Morgan made his way to Hollywood in 1942 “without any assurance that I would find work,” he said in a 1976 interview with The Associated Press.
“I didn’t have enough money to go back East, so I stayed around finding jobs mainly out of friendships.”
He signed a contract with 20th Century Fox after a talent scout spotted him in the one-act play, “Hello, Out There.”
One of his earliest films was “The Ox Bow Incident” in 1943 with Fonda. Other films included: “High Noon,” “What Price Glory,” “Support Your Local Sheriff,” “The Apple Dumpling Gang” and “The Shootist.”
Morgan began his television career in 1954 when the medium was in its infancy.
“Television allowed me to kick the Hollywood habit of typing an actor in certain roles,” Morgan said, referring to his typical sidekick or sheriff portrayals on the big screen
In “December Bride,” his first TV series, Morgan played Pete Porter. The CBS series lasted from 1954-1959, when he went on to star in his own series, “Pete and Gladys,” a spinoff of “December Bride.”
Demonstrating his diversity as a character actor and comedian, Morgan also starred in “The Richard Boone Show,” “Kentucky Jones” and “Dragnet.”
But it was his role as Col. Sherman Porter on “M-A-S-H” for which Morgan became best known.
“M-A-S-H was so damned good,” Morgan told the AP. “I didn’t think they could keep the level so high.”
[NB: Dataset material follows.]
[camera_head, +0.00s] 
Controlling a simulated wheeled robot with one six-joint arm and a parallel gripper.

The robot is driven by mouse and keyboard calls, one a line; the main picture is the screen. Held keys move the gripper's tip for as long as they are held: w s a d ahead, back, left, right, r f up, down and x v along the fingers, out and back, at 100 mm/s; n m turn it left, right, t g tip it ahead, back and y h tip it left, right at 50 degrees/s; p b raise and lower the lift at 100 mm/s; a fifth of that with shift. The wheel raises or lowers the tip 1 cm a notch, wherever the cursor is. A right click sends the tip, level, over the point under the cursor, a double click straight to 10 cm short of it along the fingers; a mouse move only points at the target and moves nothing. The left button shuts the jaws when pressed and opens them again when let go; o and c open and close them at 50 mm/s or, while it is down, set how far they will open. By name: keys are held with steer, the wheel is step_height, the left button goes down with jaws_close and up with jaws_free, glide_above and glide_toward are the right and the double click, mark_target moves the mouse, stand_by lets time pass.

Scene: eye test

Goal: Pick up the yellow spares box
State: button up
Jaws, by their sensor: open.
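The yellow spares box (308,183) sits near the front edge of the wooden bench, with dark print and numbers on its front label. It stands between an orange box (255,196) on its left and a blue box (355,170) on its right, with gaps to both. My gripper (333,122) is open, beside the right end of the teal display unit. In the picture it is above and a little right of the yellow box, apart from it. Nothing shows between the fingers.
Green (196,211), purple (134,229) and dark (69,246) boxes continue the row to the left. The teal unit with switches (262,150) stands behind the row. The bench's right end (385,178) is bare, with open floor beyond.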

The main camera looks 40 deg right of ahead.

His acting career didn’t stop after the popular series left the air in 1983 after 11 years — one of television’s most successful prime-time runs. Morgan went on to appear in several made-for-TV movies and other television series, such as “AfterMASH” and “Blacke’s Magic.”
When he was not on the set, Morgan enjoyed reading books about the legal profession and poetry. He also liked horses, which he once raised on his Northern California ranch.
Morgan is survived by his second wife, Barbara, and four sons from both marriages: Chris, Charlie, Paul and Danny.